_DESCRIPTION OF THE TASK_
Reproduce the listing below without changes, except that pictures are left out.

——————————

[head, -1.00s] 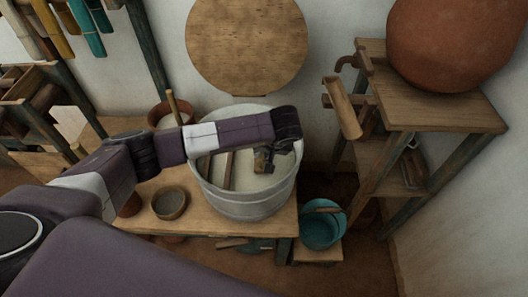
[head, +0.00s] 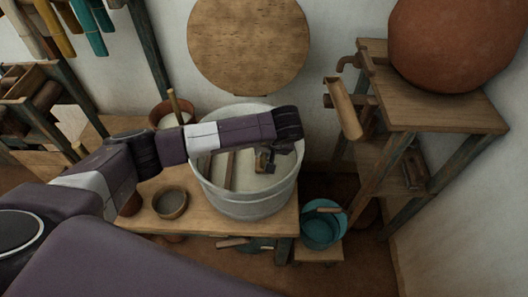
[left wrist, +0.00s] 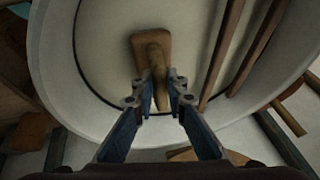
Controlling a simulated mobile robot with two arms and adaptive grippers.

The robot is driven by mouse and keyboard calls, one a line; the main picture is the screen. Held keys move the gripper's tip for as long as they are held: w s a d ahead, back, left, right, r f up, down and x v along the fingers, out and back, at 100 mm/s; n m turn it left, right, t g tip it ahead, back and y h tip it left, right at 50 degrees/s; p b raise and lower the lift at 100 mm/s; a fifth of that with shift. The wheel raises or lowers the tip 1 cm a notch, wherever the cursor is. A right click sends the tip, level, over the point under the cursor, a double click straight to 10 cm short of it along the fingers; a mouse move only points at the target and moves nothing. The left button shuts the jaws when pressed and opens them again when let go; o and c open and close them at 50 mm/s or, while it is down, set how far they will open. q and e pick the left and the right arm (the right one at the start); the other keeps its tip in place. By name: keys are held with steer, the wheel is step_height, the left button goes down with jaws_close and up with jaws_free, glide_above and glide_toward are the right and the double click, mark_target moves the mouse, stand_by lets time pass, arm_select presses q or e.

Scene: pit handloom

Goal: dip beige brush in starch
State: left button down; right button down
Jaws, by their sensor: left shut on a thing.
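The large grey tub (head: 250,207) stands on the wooden bench and holds pale, creamy starch (head: 246,178). In the left wrist view the tub's rim (left wrist: 47,75) curves around the starch (left wrist: 105,40). My left gripper (head: 264,160) reaches down into the tub, partly hidden below my arm. In the left wrist view its fingers (left wrist: 160,97) are shut on the handle of the beige brush (left wrist: 150,48). The brush head lies over the starch close to the tub's wall; whether it touches the surface I cannot tell. My right gripper is out of view.
Two wooden sticks (left wrist: 222,55) cross the tub beside the brush. A small bowl (head: 170,203) and a clay pot (head: 160,115) stand on the bench (head: 215,227) left of the tub. A teal bucket (head: 322,230) stands lower right, near a wooden stand (head: 440,112).

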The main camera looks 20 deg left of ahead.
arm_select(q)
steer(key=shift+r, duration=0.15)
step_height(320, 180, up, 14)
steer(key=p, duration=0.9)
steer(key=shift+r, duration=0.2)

——————————

_EXERCISE OUTPUT_
[head, -1.00s] 
[head, +0.00s] 
[left wrist, +0.00s] 
Controlling a simulated mobile robot with two arms and adaptive grippers.

The robot is driven by mouse and keyboard calls, one a line; the main picture is the screen. Held keys move the gripper's tip for as long as they are held: w s a d ahead, back, left, right, r f up, down and x v along the fingers, out and back, at 100 mm/s; n m turn it left, right, t g tip it ahead, back and y h tip it left, right at 50 degrees/s; p b raise and lower the lift at 100 mm/s; a fifth of that with shift. The wheel raises or lowers the tip 1 cm a notch, wherever the cursor is. A right click sends the tip, level, over the point under the cursor, a double click straight to 10 cm short of it along the fingers; a mouse move only points at the target and moves nothing. The left button shuts the jaws when pressed and opens them again when let go; o and c open and close them at 50 mm/s or, while it is down, set how far they will open. q and e pick the left and the right arm (the right one at the start); the other keeps its tip in place. By name: keys are held with steer, the wheel is step_height, the left button goes down with jaws_close and up with jaws_free, glide_above and glide_toward are the right and the double click, mark_target moves the mouse, stand_by lets time pass, arm_select presses q or e.

Scene: pit handloom

Goal: dip beige brush in starch
State: left button down; right button down
Jaws, by their sensor: left shut on a thing.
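The large grey tub (head: 250,207) stands on the wooden bench and holds pale, creamy starch (head: 246,178). In the left wrist view the tub's rim (left wrist: 47,75) curves around the starch (left wrist: 105,40). My left gripper (head: 264,160) reaches down into the tub, partly hidden below my arm. In the left wrist view its fingers (left wrist: 160,97) are shut on the handle of the beige brush (left wrist: 150,48). The brush head lies over the starch close to the tub's wall; whether it touches the surface I cannot tell. My right gripper is out of view.
Two wooden sticks (left wrist: 222,55) cross the tub beside the brush. A small bowl (head: 170,203) and a clay pot (head: 160,115) stand on the bench (head: 215,227) left of the tub. A teal bucket (head: 322,230) stands lower right, near a wooden stand (head: 440,112).

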The main camera looks 20 deg left of ahead.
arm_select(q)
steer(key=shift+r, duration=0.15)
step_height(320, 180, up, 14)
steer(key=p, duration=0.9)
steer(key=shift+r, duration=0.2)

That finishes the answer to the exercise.